# Task to complete:
Write out only the lines running from the one that contains "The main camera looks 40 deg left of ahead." to the end of the material, both ends included.

# Provided material:

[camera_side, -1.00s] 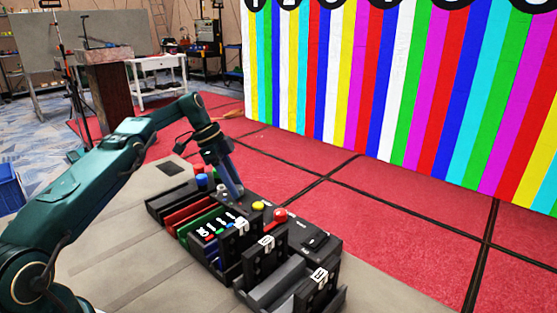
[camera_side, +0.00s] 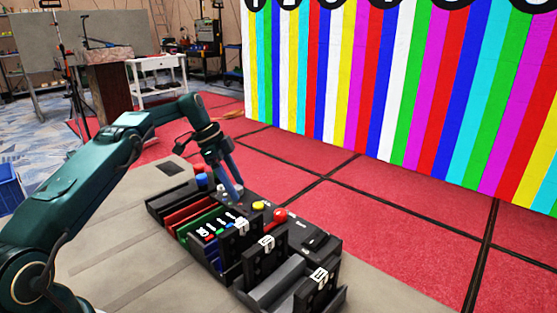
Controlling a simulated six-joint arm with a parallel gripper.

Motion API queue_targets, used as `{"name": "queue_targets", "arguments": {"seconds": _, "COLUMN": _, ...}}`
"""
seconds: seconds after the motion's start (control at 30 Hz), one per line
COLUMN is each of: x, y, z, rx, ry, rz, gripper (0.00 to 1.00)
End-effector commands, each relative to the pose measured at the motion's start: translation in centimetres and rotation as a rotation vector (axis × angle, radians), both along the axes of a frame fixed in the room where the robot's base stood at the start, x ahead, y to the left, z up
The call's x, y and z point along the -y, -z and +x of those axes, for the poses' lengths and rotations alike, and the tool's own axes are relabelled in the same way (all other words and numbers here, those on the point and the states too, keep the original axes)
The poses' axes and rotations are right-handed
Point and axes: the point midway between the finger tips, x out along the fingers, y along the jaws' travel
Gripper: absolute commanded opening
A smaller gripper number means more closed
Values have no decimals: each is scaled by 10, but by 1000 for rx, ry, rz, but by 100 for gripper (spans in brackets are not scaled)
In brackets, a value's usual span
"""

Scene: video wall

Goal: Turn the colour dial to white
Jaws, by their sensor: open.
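My gripper (camera_side: 232,192) points down over the far left part of a black control panel (camera_side: 292,228). It is open, and its blue-grey fingers reach down close to a small grey-white knob (camera_side: 223,189) on the panel. The fingers partly cover that knob, and I cannot tell whether they touch it. I cannot read from this view which knob is the colour dial or what colour it points to. A blue button (camera_side: 202,180) is left of the fingers.
In front of the panel stand trays with red and green parts (camera_side: 190,217) and upright black blocks with white labels (camera_side: 266,250). A wall of coloured vertical stripes (camera_side: 400,90) rises behind the red floor (camera_side: 340,225). The space above the panel's right part is clear.

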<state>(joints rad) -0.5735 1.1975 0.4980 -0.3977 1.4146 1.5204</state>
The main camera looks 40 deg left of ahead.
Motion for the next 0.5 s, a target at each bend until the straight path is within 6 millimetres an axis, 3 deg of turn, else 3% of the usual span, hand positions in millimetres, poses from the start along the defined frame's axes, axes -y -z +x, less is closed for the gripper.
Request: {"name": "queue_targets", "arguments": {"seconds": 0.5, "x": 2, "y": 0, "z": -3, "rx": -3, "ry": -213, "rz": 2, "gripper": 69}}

# Expected answer:
The main camera looks 40 deg left of ahead.
Motion for the next 0.5 s, a target at each bend until the straight path is within 6 millimetres an axis, 3 deg of turn, else 3% of the usual span, hand positions in millimetres, poses from the start along the defined frame's axes, axes -y -z +x, less is closed for the gripper.
Request: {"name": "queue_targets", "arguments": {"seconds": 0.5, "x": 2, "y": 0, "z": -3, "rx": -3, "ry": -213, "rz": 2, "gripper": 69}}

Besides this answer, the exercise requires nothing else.